# Given request
Copy out exactly the lines from the first line of the material below through the line containing "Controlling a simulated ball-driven", and nothing beyond them.

# Stored data
· · · · ·

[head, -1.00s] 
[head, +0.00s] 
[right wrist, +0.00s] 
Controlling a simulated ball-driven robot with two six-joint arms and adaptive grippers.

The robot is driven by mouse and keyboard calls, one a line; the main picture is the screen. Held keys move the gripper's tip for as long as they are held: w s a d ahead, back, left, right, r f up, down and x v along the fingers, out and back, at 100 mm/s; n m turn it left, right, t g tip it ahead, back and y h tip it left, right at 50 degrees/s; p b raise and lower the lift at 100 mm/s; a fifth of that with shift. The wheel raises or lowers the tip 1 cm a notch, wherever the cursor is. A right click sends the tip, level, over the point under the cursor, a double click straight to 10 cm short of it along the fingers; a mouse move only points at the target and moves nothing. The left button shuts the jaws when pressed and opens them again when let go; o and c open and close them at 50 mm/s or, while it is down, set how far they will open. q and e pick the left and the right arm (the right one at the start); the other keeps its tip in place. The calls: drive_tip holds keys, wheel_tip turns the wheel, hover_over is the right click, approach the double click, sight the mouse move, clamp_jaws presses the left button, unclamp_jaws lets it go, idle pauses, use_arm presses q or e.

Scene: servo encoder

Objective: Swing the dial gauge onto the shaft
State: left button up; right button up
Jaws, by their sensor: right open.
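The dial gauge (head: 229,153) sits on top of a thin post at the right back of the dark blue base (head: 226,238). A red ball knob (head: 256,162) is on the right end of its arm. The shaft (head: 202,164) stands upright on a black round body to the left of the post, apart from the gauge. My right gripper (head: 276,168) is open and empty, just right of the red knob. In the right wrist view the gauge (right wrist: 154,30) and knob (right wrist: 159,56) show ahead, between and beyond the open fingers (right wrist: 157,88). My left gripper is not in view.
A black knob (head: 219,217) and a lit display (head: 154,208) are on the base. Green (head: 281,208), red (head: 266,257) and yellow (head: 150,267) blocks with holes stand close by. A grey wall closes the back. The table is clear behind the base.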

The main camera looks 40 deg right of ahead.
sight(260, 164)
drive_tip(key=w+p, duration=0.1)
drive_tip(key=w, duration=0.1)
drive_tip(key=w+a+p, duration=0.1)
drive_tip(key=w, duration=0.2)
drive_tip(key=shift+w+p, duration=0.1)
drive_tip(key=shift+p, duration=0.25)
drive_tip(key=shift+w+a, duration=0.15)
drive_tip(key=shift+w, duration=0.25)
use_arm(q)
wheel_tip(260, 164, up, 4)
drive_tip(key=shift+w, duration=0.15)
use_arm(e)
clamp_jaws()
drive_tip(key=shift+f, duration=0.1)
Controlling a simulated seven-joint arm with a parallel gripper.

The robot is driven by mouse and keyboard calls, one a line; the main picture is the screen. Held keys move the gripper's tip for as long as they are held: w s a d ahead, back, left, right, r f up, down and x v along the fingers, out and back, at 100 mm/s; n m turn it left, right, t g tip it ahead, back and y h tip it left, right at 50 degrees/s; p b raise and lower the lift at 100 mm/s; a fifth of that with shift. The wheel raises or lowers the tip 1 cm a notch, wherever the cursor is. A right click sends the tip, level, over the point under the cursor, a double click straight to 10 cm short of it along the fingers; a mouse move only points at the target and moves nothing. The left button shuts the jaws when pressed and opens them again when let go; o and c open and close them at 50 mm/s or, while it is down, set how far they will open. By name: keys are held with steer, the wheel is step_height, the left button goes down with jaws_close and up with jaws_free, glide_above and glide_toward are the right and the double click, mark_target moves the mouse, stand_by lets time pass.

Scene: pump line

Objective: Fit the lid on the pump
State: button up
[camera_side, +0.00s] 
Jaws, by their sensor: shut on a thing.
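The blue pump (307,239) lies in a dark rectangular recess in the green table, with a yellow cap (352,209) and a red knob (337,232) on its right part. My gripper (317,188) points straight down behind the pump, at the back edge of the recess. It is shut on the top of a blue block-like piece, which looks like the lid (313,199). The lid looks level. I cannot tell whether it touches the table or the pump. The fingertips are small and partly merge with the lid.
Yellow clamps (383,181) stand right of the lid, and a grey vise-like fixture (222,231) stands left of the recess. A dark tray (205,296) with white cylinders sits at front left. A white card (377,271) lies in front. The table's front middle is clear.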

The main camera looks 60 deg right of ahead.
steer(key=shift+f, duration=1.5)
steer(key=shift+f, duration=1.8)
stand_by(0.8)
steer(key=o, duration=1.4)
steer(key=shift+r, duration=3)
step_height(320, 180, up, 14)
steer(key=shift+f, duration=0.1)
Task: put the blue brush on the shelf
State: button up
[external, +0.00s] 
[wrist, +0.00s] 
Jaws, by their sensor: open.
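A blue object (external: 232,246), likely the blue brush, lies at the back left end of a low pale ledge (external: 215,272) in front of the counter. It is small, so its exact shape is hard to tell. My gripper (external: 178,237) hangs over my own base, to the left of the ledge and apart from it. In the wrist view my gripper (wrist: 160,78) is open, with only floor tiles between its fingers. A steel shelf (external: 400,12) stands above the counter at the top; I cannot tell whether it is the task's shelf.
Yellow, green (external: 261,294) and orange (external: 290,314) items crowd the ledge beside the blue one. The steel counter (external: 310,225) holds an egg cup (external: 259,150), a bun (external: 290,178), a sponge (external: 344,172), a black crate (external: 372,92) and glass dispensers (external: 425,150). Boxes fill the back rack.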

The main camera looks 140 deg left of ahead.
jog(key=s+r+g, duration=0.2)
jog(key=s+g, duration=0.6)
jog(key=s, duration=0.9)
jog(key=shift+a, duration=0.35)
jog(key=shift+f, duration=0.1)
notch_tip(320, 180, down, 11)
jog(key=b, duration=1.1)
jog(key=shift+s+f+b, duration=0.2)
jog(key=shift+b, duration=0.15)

· · · · ·

# Expected output
[head, -1.00s] 
[head, +0.00s] 
[right wrist, +0.00s] 
Controlling a simulated ball-driven robot with two six-joint arms and adaptive grippers.

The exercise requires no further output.